El próximo paso del régimen será declarar que la crisis eléctrica de Venezuela no podrá resolverse sino mediante el desarrollo de energía nuclear, con lo cual eleva su nivel de conflicto a ranking mundial.
Por supuesto que cuenta con sus aliados iraníes para impulsar el eventual proyecto, lo que sería una forma de pagar la sistemática violación que realiza éste país a las sanciones que las Naciones Unidas le ha impuesto a aquel. También es cierto que estos desarrollos son solo coartadas para justificar la tenencia de bombas atómicas, que a estas alturas pueden obtenerse en el mercado negro de Bielorrusia u otras repúblicas ex soviéticas, incluso en Cuba.

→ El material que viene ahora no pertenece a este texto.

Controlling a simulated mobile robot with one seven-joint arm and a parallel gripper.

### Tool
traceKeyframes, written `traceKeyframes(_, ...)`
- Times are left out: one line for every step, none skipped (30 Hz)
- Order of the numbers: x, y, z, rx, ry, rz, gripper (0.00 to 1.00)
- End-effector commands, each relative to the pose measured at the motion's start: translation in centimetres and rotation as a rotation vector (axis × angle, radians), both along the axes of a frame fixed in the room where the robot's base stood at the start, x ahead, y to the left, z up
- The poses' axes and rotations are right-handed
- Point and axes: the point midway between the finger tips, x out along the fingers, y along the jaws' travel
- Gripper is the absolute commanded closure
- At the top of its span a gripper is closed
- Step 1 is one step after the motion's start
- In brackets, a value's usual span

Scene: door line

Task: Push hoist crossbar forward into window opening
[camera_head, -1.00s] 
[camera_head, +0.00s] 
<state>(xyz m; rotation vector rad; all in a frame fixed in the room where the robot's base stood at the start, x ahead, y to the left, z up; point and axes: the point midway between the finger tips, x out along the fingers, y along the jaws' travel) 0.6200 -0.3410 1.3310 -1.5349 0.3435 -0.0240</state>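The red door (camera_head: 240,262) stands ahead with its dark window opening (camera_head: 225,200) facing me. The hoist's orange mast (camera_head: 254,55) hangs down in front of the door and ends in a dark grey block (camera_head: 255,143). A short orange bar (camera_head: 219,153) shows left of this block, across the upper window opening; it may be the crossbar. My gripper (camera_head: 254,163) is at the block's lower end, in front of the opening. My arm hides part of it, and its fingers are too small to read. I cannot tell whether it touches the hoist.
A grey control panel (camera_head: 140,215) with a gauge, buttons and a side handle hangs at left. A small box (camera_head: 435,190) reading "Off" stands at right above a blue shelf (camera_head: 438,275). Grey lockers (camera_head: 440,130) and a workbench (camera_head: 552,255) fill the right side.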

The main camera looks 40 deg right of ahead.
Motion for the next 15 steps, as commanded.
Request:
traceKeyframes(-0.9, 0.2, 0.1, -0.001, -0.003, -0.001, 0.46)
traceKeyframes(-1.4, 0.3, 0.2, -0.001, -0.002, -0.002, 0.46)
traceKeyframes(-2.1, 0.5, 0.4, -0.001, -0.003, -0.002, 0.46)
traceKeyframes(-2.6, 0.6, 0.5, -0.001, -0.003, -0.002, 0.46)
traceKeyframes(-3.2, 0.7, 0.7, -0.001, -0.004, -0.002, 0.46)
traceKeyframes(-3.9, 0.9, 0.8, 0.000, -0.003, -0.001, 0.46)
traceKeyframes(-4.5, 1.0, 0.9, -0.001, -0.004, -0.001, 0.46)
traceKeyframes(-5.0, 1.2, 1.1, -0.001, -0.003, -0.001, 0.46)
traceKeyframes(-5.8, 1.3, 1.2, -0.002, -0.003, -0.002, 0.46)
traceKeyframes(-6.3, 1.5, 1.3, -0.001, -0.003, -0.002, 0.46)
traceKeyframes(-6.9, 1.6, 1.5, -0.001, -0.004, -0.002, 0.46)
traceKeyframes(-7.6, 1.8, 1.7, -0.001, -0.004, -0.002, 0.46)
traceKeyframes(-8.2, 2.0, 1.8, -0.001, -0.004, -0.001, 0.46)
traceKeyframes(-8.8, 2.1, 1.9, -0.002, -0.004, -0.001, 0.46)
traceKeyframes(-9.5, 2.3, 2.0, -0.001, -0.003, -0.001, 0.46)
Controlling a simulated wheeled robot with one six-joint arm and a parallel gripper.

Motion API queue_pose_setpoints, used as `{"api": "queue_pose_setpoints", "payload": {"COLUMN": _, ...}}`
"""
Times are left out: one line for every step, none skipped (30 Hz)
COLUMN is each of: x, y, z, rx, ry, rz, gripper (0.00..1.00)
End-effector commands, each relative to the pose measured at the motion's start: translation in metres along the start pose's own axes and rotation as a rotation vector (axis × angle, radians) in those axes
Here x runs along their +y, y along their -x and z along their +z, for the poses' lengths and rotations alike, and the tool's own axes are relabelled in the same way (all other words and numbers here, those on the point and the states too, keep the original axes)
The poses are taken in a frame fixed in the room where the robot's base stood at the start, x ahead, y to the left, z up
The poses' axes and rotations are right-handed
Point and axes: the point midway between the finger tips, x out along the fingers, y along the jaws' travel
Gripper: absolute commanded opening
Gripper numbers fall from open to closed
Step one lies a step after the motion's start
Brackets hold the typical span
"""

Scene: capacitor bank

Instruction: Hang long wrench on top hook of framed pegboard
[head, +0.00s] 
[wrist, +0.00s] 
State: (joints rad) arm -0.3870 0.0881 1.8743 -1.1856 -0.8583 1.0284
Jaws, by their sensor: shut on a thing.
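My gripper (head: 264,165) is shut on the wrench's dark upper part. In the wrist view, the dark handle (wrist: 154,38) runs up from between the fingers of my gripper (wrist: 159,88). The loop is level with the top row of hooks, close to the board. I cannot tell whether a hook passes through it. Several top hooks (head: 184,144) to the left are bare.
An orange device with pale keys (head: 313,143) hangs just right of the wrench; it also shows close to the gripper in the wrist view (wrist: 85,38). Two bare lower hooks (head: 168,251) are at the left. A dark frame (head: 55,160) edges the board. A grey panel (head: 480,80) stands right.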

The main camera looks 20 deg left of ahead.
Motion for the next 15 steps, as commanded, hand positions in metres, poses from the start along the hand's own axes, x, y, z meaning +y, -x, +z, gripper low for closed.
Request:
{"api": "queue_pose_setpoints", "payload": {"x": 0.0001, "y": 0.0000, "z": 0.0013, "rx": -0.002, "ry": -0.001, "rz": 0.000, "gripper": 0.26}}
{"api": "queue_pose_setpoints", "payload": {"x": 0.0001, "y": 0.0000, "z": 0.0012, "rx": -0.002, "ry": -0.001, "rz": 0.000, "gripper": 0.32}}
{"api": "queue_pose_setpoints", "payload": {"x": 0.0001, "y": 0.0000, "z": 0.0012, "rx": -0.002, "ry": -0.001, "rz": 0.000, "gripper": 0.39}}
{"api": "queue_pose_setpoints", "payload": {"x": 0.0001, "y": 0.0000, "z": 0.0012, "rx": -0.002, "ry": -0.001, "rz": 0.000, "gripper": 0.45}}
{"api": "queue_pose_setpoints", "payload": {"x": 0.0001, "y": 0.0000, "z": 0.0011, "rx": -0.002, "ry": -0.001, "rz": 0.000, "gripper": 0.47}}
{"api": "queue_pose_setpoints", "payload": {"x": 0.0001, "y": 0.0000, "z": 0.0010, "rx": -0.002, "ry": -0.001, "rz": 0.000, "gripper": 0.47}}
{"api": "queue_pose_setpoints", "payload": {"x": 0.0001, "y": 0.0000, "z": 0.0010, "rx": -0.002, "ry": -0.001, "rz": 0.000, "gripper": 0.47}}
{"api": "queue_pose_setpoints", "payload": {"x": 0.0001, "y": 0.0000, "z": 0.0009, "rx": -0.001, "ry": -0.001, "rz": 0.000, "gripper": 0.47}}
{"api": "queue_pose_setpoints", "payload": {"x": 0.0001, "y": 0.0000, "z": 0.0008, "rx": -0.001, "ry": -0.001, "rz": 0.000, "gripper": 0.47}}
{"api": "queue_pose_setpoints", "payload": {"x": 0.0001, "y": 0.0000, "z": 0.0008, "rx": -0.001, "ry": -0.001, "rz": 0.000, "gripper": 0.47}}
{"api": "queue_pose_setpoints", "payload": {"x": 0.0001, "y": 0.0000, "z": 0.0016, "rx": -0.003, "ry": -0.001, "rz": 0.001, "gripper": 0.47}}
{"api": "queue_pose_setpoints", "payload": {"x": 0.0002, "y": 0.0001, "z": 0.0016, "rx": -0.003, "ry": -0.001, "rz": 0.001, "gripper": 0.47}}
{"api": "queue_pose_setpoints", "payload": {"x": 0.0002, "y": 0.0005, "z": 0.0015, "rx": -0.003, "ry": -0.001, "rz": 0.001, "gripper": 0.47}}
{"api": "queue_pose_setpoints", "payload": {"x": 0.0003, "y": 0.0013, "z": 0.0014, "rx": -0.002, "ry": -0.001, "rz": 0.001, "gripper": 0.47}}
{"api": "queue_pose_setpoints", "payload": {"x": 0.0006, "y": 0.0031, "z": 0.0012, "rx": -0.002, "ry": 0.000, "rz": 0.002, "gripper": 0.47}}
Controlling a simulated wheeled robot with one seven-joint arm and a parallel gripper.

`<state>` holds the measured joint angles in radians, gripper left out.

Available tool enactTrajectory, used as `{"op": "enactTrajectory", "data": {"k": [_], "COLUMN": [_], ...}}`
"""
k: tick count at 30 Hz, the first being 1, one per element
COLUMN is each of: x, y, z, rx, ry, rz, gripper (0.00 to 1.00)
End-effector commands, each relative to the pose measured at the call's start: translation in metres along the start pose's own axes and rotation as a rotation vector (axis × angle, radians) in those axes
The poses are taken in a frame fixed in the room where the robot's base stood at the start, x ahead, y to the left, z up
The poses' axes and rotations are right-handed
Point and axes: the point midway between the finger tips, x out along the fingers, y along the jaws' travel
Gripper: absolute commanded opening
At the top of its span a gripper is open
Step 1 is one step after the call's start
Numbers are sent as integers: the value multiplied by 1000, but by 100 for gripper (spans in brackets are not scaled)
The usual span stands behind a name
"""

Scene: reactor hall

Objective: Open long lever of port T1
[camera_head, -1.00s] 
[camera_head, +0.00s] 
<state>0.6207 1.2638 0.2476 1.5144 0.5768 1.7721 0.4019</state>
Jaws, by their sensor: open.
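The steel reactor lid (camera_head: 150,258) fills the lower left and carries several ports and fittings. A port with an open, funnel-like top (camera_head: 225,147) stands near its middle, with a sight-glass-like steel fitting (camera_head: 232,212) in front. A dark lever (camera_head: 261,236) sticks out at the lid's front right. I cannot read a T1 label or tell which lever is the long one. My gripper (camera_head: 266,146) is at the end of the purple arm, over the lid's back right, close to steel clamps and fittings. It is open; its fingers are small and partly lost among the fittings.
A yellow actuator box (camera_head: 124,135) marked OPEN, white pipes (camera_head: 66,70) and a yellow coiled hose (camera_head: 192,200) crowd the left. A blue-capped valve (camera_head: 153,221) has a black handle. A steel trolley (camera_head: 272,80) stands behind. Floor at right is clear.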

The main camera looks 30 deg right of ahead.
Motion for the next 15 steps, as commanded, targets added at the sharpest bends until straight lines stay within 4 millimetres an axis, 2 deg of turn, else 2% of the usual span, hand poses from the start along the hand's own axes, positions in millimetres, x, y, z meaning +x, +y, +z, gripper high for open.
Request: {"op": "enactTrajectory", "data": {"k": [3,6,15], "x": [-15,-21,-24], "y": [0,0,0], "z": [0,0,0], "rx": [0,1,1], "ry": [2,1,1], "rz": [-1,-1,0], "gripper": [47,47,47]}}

Es un rumor nunca desmentido que Castro conservó algo del arsenal nuclear que los soviéticos instalaron en la isla por los años sesenta, lo que originó la famosa crisis de los cohetes; y que estos remanentes habrían funcionado para disuadir a los americanos de una presunta invasión que Castro no ha dejado de anunciar desde entonces. Ostensiblemente el discurso castrista pasó de un auto sacrificado “qué importa la vida de un hombre cuando lo que está en juego es la vida de un pueblo” al algo más apocalíptico “qué importa la vida de un pueblo cuando lo que está en juego es el destino de la humanidad.” Con lo que dejaba claro que estaban dispuestos a inmolarse en caso de una supuesta intervención.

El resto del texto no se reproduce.